▶ Record excerpts
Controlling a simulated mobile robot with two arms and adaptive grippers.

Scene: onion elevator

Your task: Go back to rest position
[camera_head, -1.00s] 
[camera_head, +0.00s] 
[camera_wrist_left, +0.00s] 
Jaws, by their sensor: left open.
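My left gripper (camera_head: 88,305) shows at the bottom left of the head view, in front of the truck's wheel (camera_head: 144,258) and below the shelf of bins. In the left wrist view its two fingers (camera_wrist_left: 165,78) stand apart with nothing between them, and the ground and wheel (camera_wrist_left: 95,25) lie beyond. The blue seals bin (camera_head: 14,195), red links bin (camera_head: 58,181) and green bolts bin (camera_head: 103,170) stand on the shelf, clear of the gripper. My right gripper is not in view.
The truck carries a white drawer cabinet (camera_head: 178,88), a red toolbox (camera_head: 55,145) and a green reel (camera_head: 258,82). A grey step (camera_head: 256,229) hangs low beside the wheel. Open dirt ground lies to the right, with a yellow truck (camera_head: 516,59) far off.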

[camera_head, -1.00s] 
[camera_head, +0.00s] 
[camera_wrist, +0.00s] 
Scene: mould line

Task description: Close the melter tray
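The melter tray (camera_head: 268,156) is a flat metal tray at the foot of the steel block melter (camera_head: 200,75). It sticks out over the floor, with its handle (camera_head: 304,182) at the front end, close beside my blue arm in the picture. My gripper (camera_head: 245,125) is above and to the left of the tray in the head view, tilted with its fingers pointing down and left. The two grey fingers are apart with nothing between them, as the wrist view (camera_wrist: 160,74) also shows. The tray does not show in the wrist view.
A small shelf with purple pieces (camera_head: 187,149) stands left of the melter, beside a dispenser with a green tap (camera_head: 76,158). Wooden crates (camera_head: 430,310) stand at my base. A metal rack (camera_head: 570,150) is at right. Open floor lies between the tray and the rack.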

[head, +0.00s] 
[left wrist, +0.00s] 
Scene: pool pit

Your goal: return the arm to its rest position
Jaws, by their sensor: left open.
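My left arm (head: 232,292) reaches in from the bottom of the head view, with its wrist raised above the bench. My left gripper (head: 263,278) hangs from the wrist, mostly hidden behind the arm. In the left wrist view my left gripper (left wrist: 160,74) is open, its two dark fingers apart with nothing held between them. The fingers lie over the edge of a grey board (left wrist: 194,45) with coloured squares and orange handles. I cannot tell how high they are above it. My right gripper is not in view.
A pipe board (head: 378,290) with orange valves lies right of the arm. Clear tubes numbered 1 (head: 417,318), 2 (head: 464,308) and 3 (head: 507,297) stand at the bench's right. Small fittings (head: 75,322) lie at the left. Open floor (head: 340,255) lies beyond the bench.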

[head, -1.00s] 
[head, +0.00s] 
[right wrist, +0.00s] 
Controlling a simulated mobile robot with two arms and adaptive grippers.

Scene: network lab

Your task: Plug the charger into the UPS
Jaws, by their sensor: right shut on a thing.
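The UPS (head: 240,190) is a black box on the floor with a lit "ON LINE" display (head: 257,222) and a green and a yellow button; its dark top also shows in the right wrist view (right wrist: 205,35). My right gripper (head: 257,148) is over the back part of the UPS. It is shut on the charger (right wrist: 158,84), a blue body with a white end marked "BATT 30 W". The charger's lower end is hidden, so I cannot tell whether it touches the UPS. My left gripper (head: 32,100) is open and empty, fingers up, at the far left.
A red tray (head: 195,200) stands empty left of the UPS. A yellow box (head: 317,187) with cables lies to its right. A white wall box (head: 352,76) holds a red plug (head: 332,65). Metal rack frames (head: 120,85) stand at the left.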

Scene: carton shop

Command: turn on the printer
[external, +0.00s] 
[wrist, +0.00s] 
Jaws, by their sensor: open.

▶ Problem to work on
Copy out every line where the word "position" occurs.

▶ Result for this task
Your task: Go back to rest position
Your goal: return the arm to its rest position

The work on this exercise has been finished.